Laudator Temporis Acti quotes Basil L. Gildersleeve:
Platonic scholars, with rare exceptions, are roughly to be divided into two classes, those who can understand the thought but not the Greek and those who can read the Greek but cannot understand the thought . . .
According to Palladas (A.P. 11.305) there is, or was in his day, a third kind, who belongs to neither class but pretends to belong to both:
Child of shamelessness, most ignorant, foster-child of stupidity, tell me, why do you hold your head high, though you know nothing? Among the grammarians you are a Platonist, but if someone asks about Plato’s teachings, you are once again a grammarian.
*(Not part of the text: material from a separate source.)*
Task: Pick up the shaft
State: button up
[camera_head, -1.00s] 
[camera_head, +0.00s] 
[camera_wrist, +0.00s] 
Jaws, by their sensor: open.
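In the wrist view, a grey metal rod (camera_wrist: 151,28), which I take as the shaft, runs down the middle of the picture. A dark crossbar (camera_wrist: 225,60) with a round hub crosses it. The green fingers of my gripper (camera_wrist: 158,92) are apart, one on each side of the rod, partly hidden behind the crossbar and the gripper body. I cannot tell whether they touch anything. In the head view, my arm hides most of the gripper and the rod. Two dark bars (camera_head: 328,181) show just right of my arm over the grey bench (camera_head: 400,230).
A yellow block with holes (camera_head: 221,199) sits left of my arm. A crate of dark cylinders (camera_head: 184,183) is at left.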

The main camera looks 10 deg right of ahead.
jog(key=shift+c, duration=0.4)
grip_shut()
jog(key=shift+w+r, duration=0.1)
You flee from the one to the other, but neither do you know the grammatical art nor are you a Platonist.
Here is the Greek:
Τέκνον ἀναιδείης, ἀμαθέστατε, θρέμμα μορίης,
εἰπέ, τί βρενθύηι μηδὲν ἐπιστάμενος;
ἐν μὲν γραμματικοῖς ὁ Πλατωνικός· ἂν δὲ Πλάτωνος
δόγματά τις ζητῆι, γραμματικὸς σὺ πάλιν.
ἐξ ἑτέρου φεύγεις ἐπὶ θάτερον· οὔτε δὲ τέχνην
οἶσθα γραμματικήν, οὔτε Πλατωνικὸς εἶ.
If the Greek text is unintelligible, try the PDF version at my long-abandoned Ioci Antiqui page: scroll down to Joke 43 on page 13 (December 13th, 2000).
I wonder if Gildersleeve was thinking of Palladas: he does write “roughly”.